As we said, water is essential to life, but it is not an infinite resource, far from it. Even in Canada, which is rich in water—and hon. members may not know that, but I am going to tell them—one quarter of Canadian municipalities have faced water shortages. That is a real concern. One third of them depend on groundwater, on which we currently have very little information, to meet daily needs. A national water policy must create a comprehensive conservation strategy and invest in research and in the monitoring of that resource.
I am going to talk a little about my riding of Drummond, where people are really concerned and have expressed grave misgivings about water. Three municipalities in my riding face water problems, whether in terms of quality or quantity. The municipalities of Saint-Germain-de-Grantham, Saint-Majorique-de-Grantham, and Saint-Cyrille-de-Wendover are well aware of the importance of access to quality water in sufficient quantities. Every time that I visit these municipalities, the residents regularly ask me when the water problems are going to be addressed. I am currently lobbying for a national water policy to be a key priority in Canada, so that such problems do not recur in my riding’s municipalities, or elsewhere in Canada. Two of these municipalities are currently entering into an agreement with the city of Drummondville. I am really happy about that. It is good news, but it is not enough. There are still problems in the municipality of Saint-Cyrille-de-Wendover, and the federal government must have a policy to help these municipalities.
There are other concerns regarding water in my municipality and the millions of litres of water necessary for the hydraulic fracturing of shale gas. This is currently the subject of a major debate in my riding, and I initiated a Canada wide petition to protect our water from the shale gas industry.
Six hundred shale gas wells in Quebec would consume the annual equivalent in water of 360,000 Olympic swimming pools. An Olympic swimming pool contains 20,000 litres of beautiful clean water. This water would be mixed with the equivalent of 900 Olympic swimming pools of chemicals. You can imagine the slop, the chemical laden mud, the dreadful, soupy mix that we would end up with, when we really need beautiful clean water.

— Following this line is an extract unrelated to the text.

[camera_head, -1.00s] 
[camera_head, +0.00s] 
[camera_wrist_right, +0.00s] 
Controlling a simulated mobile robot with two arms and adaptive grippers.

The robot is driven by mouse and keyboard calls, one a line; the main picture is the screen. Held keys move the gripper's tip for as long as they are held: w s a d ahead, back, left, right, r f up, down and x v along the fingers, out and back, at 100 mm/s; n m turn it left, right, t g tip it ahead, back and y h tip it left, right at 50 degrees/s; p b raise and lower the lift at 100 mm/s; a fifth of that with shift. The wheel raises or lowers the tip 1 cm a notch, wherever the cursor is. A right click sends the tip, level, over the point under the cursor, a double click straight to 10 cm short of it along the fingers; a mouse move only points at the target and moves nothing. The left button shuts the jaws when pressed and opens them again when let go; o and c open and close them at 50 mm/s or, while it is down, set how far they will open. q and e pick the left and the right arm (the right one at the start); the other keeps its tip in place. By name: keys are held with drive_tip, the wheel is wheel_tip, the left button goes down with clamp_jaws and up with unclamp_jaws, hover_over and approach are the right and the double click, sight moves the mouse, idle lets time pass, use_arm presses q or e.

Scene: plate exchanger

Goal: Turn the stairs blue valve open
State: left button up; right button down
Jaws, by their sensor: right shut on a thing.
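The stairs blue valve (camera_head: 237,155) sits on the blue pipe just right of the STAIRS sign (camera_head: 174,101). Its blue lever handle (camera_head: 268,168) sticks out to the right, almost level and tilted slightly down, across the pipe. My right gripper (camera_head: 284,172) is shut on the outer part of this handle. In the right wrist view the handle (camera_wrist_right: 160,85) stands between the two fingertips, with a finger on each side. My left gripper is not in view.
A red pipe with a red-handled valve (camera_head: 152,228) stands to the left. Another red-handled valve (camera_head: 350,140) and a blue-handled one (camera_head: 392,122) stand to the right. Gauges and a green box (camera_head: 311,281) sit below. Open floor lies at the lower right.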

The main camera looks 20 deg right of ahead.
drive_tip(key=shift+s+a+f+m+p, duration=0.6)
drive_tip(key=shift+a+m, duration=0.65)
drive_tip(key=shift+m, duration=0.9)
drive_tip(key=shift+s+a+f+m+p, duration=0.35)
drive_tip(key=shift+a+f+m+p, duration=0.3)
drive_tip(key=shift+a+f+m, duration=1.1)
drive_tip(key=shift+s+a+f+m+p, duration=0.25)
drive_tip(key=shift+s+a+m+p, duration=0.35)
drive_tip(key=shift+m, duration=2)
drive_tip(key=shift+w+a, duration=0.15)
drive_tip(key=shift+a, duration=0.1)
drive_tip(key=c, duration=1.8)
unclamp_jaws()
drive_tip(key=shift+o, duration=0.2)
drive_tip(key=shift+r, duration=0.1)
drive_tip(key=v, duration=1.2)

The Ministry of Sustainable Development, Environment and Parks of Quebec stated in a report that there would be a shortage of underground water in a section where wells would be required to mine shale gas, and that there would not be enough water to meet all the needs. At some point, the choice has to be made between the public and the shale gas industry.
I am going to conclude by saying that water must be a human right. Moreover, on July 28, 2010, the United Nations General Assembly voted overwhelmingly in favour of the human right to water and to sanitary facilities, and for this to be an essential right to the survival of human beings.
In closing, it is truly important for my riding of Drummond that we vote in favour of my colleague's bill, and that we go still further and develop a national water policy that protects our municipalities, so that we can be sure that they have quality water in sufficient quantities.
February 28th, 2012 / 11:05 a.m.
Nicole Dufour Lawyer and Coordinator, Criminal Law Committee, Barreau du Québec
Thank you very much.
I am here with Giuseppe Battista, who is chair of the Barreau du Québec's criminal law committee. That committee consists in equal parts of defence lawyers and crown attorneys, as well as a few university professors.
On reading Bill C-26, we note that, to a large extent, it reiterates the content of Bill C-60, which had the same title, and bills C-547 and C-565, which dealt with the same subjects and on which the Barreau has previously commented.
We note that certain expressions in the French version of Bill C-26 are inconsistent with the English version and should be corrected. The words "unlawfully" and "lawfully" in the English version are translated by expressions using the word "légitime", which, in our view, does not necessarily convey the purpose intended by the English version. For example, section 34(3) as proposed by the bill contains the expression "agir de façon légitime". We submit that the phrase "autorisée par la loi" would be more accurate than the word "légitime".
The Barreau du Québec would like to offer its congratulations on the effort to simplify the legislation relating to self-defence, which has been criticized by the courts and by law enforcement bodies. In our opinion, these amendments do not alter the current case law, since the proposed provisions address the conduct and actions of a person who uses force, and not the outcome, for deciding whether the use of force in the circumstances is reasonable and lawful.
However, we believe that the choice to legislate in the negative is not advisable in the circumstances. We submit that it would be preferable to use an affirmative formula that refers to the right to repel force, or the threat of force, by force.
Bill C-26 reiterates the elements of Bill C-60, which provided that an arrest may be made within a reasonable time after the commission of an offence if a person believes on reasonable grounds that it is not feasible in the circumstances for a peace officer to make the arrest. The Barreau du Québec believes that the proposed amendments are potentially dangerous in terms of the safety of the individuals involved in exercising a power of this nature and for the persons who would be subject to it.
In addition, the fact that a citizen's arrest must be made "within a reasonable time" after the commission of the alleged offence leaves the way open for a possible abuse of power. Any arrest includes elements of unforeseeability arising from the use of the force that is needed in order to make an arrest, peaceful though it may be. By definition, an arrest implies the use of force: a person who makes an arrest must physically control the person and restrict their movements and, if necessary, may use reasonable force to compel the person to submit to their authority. When police make an arrest, they are identified by their uniform or otherwise, and persons arrested by police know that the police are entitled to make arrests, even if they believe the police are in error in their case, and police are required to inform the person arrested of the grounds for the arrest and of their rights. The police are trained to make arrests, and even with their training and skills, arrests sometimes go wrong, even where the persons involved are not criminals. A member of the public does not have the training and resources available to police forces. The power of arrest is an important power that must be exercised in accordance with the law, and the rights of a person who is arrested must be respected.
The power to arrest granted to individuals must be an exceptional one and must be subject to strict guidance. We believe that the use of the expression "reasonable time", as proposed in section 492(2), is problematic, in view of the risks associated with a citizen's arrest.